Are not five sparrows sold for two pennies? Yet, not one of them is forgotten by God. Indeed, the very hairs of your head are all numbered. Don’t be afraid; you are worth more than many sparrows. NIV
Several years ago, one of my dearest friends took me to a Women of Faith event. I had no idea what I was walking in to. I had never heard of it. Frankly, I went because I love my friend and it seemed important to her.
She lives several states away, so, it took a couple of days to get there. First, I flew to her town, then we stayed the night and drove several hours the next morning. She seemed so excited.
As we entered the massive convention center that Friday morning, it seemed to me that the space dwarfed the few hundred women who had come for the Friday portion of the conference. All of them, it seemed, were as excited as my friend.
As we took our seats on the floor of the facility, I confess I didn’t have high hopes. The chair looked uncomfortable, the room was chilly, and it was going to take six years to hike up the stairs if we needed food or the restroom. But, I put a smile on my face and settled myself next to my friend.

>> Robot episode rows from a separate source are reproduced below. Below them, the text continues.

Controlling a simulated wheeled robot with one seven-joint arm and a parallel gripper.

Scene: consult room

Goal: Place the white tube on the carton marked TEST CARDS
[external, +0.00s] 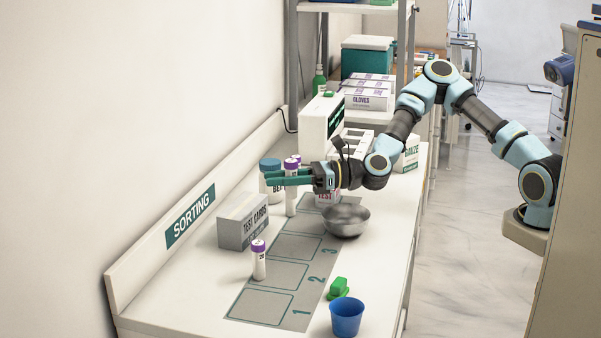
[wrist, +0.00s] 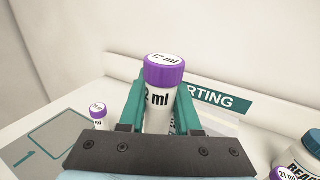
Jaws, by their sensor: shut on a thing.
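The white tube (wrist: 164,75) with a purple cap marked 12 ml stands upright between my gripper's two teal fingers in the wrist view. My gripper (external: 290,178) is shut on it, pointing left above the bench in the external view. The finger hides part of the tube there. The grey-and-white carton marked TEST CARDS (external: 243,222) stands on the bench by the wall, lower and to the left of my gripper. In the wrist view a pale box top shows partly behind the right finger, mostly hidden.
Another purple-capped tube (external: 259,262) stands right of the mat's left edge, near the carton. A reagent jar (wrist: 299,152) and another capped tube (wrist: 284,174) are close to my gripper. A metal bowl (external: 346,221), green clip (external: 338,289) and blue cup (external: 346,317) stand to the right.

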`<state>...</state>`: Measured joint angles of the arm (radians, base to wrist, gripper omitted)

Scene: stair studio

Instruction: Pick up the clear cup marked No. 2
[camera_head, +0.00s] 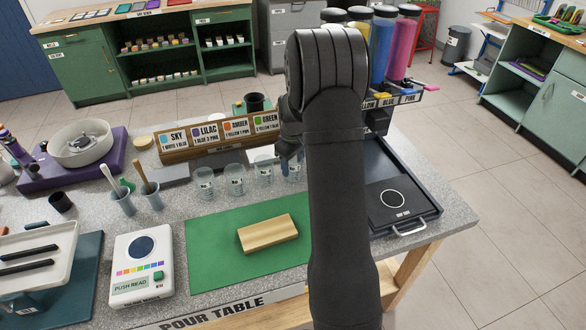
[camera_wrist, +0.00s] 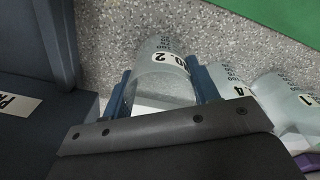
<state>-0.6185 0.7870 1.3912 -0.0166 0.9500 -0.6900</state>
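The clear cup marked No. 2 (camera_wrist: 163,82) is between the two blue fingers of my gripper (camera_wrist: 161,88) in the wrist view. The fingers lie along both sides of it with little or no gap; I cannot tell whether they press on it. In the head view my gripper (camera_head: 287,150) is at the right end of a row of clear cups, over the rightmost cup (camera_head: 292,171), which it partly hides. In the wrist view a cup marked 4 (camera_wrist: 228,84) stands close beside the right finger, and a cup marked 1 (camera_wrist: 285,100) beyond it.
Other clear cups (camera_head: 234,180) stand to the left. A wooden sign rack (camera_head: 190,155) is behind them. A green mat (camera_head: 208,245) with a wooden block (camera_head: 267,235) lies in front. A dark tray (camera_head: 425,215) and a colour dispenser (camera_head: 382,50) are to the right.

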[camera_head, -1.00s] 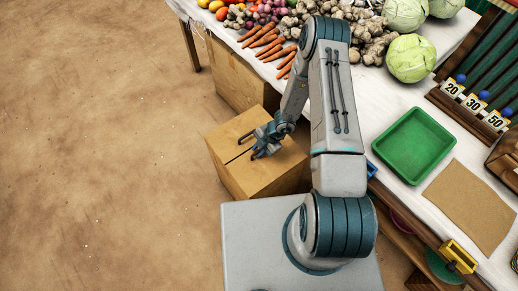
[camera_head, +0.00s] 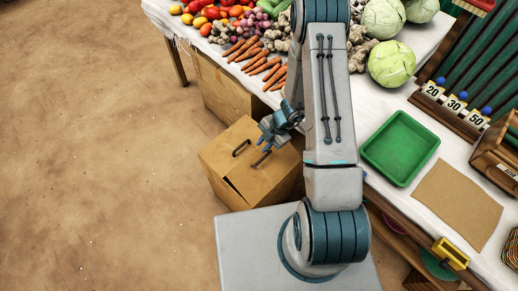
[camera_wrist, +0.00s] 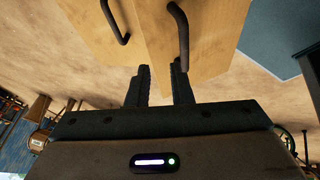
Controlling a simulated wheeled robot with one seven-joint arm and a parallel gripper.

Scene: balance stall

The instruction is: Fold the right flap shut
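A cardboard box (camera_head: 282,190) stands on the ground beside the stall table. Its left flap (camera_head: 220,154) and right flap (camera_head: 252,176) each carry a dark handle, and both look roughly level. A dark slit shows near the front end of the seam, so I cannot tell whether the right flap is fully down. My gripper (camera_head: 264,138) is just above the far right part of the box top. In the wrist view its fingers (camera_wrist: 162,72) are apart with nothing between them. The right-hand handle (camera_wrist: 182,35) there lies just beyond the fingertips, apparently clear of them.
The stall table (camera_head: 350,118) runs along the right, holding vegetables, a green tray (camera_head: 400,148) and a brown mat (camera_head: 457,205). Another cardboard box (camera_head: 222,92) stands under the table behind the flapped box. The sandy ground (camera_head: 90,150) to the left is clear.

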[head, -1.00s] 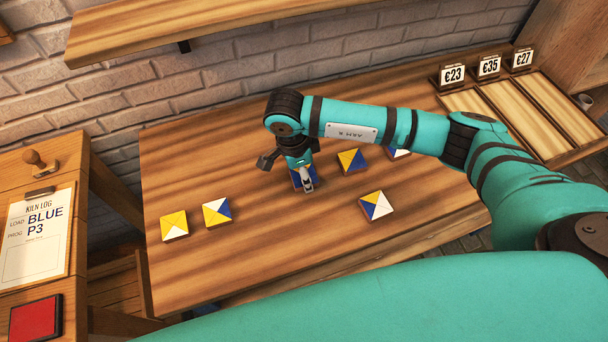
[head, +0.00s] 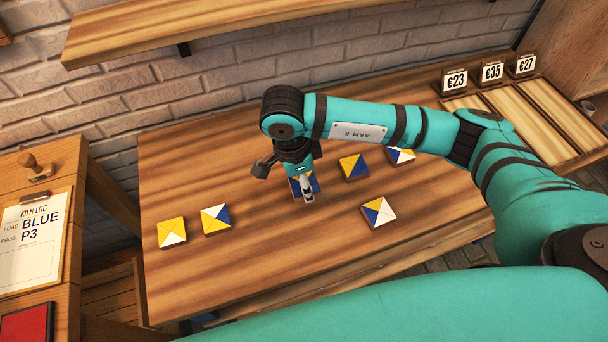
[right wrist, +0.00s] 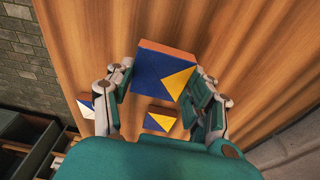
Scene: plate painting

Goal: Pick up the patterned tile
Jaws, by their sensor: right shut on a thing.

It was a divine appointment.
The first speaker was Patsy Claremont. I’d never heard of this woman. I will never forget her. She told an amazing story of a woman who had tracked her down, with, she said, a message from God. It had taken the woman quite some effort to find Patsy. The message was simply, “God has not forgotten you.”
Patsy said she thanked the woman … and that she was a bit confused. She did not feel forgotten by God. But then, she said, she realized that it was a message for us, not for her … that she was to deliver that message at this conference. At this point, she turned, and, it felt, as though she looked straight at me. This tiny, white haired grandmother said plainly, “God, has not forgotten you.”
I burst into tears. Turns out, I did feel forgotten.
I cried for most of the next two days as God broke down wall after wall in my heart that I had built up over time. Tears of gratitude come to my eyes even now as I write this. I had to have those walls broken down … if I’d stayed behind them, trying my hardest to make success of my life on my own, I would not have survived the last two years.
As it is, I have been pruned, I have been molded, I have been shaped for service, and I am so, so thankful.
Not one of us is forgotten by God. We are his precious, precious children. He knows every detail of our lives, every hair on our heads, and he values us.
That’s a reminder not to worry and that’s what I’ll think about today.